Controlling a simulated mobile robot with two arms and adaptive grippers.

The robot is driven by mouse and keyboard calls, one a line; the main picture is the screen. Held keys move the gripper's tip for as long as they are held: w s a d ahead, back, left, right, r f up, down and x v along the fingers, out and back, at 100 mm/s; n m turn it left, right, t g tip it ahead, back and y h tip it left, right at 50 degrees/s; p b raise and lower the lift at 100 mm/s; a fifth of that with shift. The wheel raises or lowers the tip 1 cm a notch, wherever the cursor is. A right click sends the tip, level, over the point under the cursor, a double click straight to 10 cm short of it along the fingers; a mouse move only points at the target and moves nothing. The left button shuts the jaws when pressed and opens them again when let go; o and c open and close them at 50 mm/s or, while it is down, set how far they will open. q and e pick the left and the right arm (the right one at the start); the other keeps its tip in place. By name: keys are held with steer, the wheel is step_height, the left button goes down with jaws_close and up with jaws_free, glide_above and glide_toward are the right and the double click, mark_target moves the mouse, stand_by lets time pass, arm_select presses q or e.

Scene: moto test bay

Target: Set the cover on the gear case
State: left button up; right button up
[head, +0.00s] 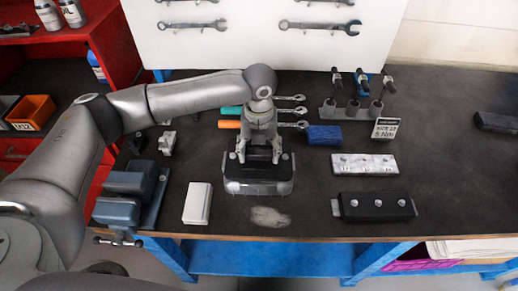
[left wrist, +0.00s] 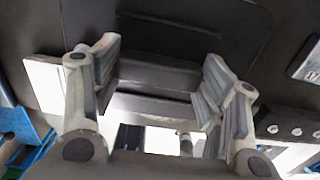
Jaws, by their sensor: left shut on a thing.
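The cover (head: 240,171) is a dark plate with light round spots near its corners. It also shows in the left wrist view as a dark surface with a raised bar (left wrist: 160,76) between my fingers. My left gripper (head: 260,158) points down and is shut on the cover. The silver gear case (head: 258,188) is directly below the cover on the bench, and its front wall shows. I cannot tell whether the cover rests on the case or hangs just above it. The case top is hidden. My right gripper is not in view.
A blue vise (head: 133,187) and a white box (head: 197,203) stand left of the case. A silver plate (head: 363,164), a black block (head: 375,206), a blue block (head: 324,135) and a tool rack (head: 352,112) are to the right. The bench's far right is mostly clear.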

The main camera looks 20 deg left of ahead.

* * * *

• [Task directions]:
All lines of the data above that include the word "robot" must be shown.

• [Result of the task]:
Controlling a simulated mobile robot with two arms and adaptive grippers.
The robot is driven by mouse and keyboard calls, one a line; the main picture is the screen. Held keys move the gripper's tip for as long as they are held: w s a d ahead, back, left, right, r f up, down and x v along the fingers, out and back, at 100 mm/s; n m turn it left, right, t g tip it ahead, back and y h tip it left, right at 50 degrees/s; p b raise and lower the lift at 100 mm/s; a fifth of that with shift. The wheel raises or lowers the tip 1 cm a notch, wherever the cursor is. A right click sends the tip, level, over the point under the cursor, a double click straight to 10 cm short of it along the fingers; a mouse move only points at the target and moves nothing. The left button shuts the jaws when pressed and opens them again when let go; o and c open and close them at 50 mm/s or, while it is down, set how far they will open. q and e pick the left and the right arm (the right one at the start); the other keeps its tip in place. By name: keys are held with steer, the wheel is step_height, the left button goes down with jaws_close and up with jaws_free, glide_above and glide_toward are the right and the double click, mark_target moves the mouse, stand_by lets time pass, arm_select presses q or e.

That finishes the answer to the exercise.